A fin de cuentas, me dije después, ¿qué iba a hacer yo con aquella máquina? Ciertamente escribir no. Pero hubiese quedado perfecta en alguna pared de mi (futuro) apartamento, o encima de una mesa armada con otras mesas y rodeada de libros y fotos. O para sentarme frente a ella con un cigarro y una taza blanca de café—aquí va un selfie con filtro en sepia—, los sábados lluviosos de mayo. La podríamos usar, incluso, para dejarnos pequeñas notas de vez en cuando mientras nos amemos y eso. Mira tú cuántas cosas que no incluyen escribir.
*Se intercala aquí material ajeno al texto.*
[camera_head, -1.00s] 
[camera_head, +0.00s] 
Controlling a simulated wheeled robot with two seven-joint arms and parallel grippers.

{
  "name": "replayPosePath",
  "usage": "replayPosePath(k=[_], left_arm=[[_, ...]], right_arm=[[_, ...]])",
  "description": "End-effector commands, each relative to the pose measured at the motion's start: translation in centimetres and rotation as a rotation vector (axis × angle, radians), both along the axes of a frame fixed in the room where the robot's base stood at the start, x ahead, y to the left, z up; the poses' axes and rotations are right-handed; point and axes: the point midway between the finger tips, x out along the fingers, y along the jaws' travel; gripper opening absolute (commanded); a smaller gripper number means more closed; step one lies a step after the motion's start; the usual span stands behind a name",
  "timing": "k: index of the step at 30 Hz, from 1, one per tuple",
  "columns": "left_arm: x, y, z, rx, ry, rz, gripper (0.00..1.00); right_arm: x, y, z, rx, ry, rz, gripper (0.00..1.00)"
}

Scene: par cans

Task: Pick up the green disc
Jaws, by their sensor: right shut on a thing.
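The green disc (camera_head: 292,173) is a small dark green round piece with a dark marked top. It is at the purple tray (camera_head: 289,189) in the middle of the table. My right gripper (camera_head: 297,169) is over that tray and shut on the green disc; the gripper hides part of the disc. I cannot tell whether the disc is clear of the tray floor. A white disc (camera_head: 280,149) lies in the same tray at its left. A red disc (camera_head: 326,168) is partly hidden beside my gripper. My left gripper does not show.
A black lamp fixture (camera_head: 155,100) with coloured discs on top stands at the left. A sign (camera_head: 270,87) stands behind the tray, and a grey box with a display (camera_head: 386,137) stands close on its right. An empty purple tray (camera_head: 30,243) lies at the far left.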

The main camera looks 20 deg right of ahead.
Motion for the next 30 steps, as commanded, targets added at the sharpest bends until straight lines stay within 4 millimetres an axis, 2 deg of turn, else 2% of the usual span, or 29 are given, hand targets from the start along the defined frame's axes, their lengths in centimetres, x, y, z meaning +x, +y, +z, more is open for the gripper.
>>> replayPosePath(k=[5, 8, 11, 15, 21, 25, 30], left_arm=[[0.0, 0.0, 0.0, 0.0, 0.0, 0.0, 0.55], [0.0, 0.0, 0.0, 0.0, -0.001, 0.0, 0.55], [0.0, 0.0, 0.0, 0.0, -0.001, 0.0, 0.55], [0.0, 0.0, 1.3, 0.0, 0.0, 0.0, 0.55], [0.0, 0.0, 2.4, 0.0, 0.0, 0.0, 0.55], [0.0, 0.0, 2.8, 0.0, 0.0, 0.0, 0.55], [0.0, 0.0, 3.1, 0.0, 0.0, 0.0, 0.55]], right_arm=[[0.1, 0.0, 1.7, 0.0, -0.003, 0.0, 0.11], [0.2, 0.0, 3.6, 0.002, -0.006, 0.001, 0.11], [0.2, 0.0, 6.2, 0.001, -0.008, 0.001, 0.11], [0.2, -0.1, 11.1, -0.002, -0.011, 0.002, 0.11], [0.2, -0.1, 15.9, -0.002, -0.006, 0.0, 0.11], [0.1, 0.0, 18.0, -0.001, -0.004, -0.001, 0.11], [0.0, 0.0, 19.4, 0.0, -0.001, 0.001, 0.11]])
Escribir de verdad, en plan narrativo o poético o periodístico o ensayístico o dramatúrgico o por ahí para allá una pila de géneros más. No.

Esta máquina de escribir, verde ella, donde tecleé una vez durante horas un trabajo práctico de Historia y un concurso literario para niños, a ver si me entiendes, reposaría allí como símbolo de mi niñez. Sería, junto a mis libros y la reproducción de Servando Cabrera que deja ver cómo le quito a mi madre, lo único que me quedaría por traer de allá cuando sea la hora.
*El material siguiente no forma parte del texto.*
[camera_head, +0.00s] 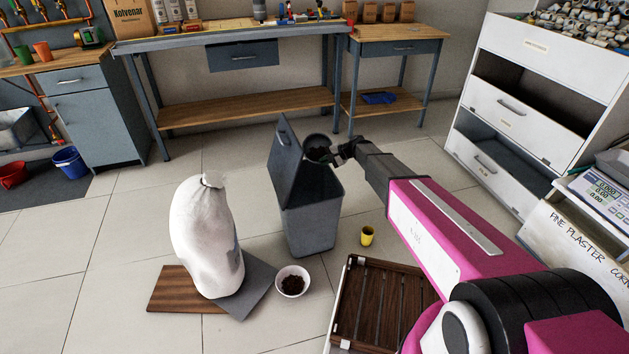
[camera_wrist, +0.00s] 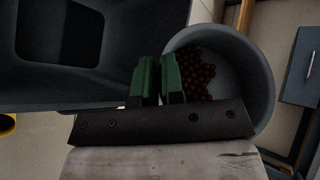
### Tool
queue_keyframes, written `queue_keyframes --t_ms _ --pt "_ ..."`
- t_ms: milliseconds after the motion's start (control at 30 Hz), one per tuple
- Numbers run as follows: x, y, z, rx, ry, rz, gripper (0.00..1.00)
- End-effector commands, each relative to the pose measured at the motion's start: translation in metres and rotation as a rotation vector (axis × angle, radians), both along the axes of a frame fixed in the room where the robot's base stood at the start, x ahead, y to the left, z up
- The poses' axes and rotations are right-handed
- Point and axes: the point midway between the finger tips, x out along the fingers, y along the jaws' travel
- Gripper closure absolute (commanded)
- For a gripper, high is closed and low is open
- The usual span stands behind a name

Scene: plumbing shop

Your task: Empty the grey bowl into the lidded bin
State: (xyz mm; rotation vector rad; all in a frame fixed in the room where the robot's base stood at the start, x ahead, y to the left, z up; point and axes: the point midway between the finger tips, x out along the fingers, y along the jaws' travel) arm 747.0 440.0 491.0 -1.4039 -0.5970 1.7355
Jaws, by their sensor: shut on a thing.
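My gripper (camera_head: 342,152) is shut on the rim of the grey bowl (camera_head: 317,140), held up at the top of the bin. In the wrist view the green fingers (camera_wrist: 158,80) pinch the rim of the bowl (camera_wrist: 264,80). Several small reddish-brown round pieces (camera_wrist: 200,72) lie inside it, gathered toward the finger side. The grey bin (camera_head: 311,228) stands on the floor with its lid (camera_head: 283,148) raised on the left. Its dark body fills the upper left of the wrist view (camera_wrist: 115,75). The bin's inside is mostly hidden in the head view.
A white sack (camera_head: 205,235) stands left of the bin on a grey slab. A white bowl (camera_head: 292,281) with dark contents and a yellow cup (camera_head: 367,236) are on the floor nearby. A slatted wooden crate (camera_head: 385,305) lies in front. A workbench (camera_head: 240,108) stands behind.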

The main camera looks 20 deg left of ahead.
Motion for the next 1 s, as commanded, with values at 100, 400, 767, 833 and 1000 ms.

Que estés tú al menos, ahora que la máquina no está más. Eso bastaría.

Sin título (1)

Suena Roly.

(No esperes que vuelva que no me iré nunca,/ siempre caigo en brazos de quien me deslumbra/ desmayado de hambre y de sueños también/ buscador de miel sin renuncia./ Estoy tocado por tu olor/ para reverdecer/ me da el pistilo de tu olor/ con la estocada, el ser./ Estoy tocado por tu olor/ me ciega el resplandor,/ de tu fragancia natural minero soy./ No esperes que vuelva que no me iré nunca,/ siempre caigo en brazos de quien me pregunta/ por el par de niños que quiero tener/ y aprendo y me entrego a crecer./ Busca en tus deseos y si no me he ido/ seguiré en tus brazos orgulloso y vivo,/ creando las plumas para revolver/ plumas que has trocado en placer.)

Y pienso que debiera existir una ley, la sección b de algún decreto o artículo, PRIMERO: que prohíba la insolente permanencia de tu olor en mi almohada; SEGUNDO: o las marcas de tus dedos en mis piernas (que, si lo piensas un poco, es también una manera de dejar tu olor regado por aquí). Prepara una bolsa donde quepan también todas las canciones -todas, todas- y el poema que Idea Vilariño te escribió una vez. Déjame La ilusión, de Santiago, y llévate hasta las fundas si es preciso, porque me niego a despertar con tu olor sobre los párpados. Pero cuida que no pese demasiado, porque habrás de traer la bolsa contigo cada vez que vengas. Iremos cambiándola según nos plazca.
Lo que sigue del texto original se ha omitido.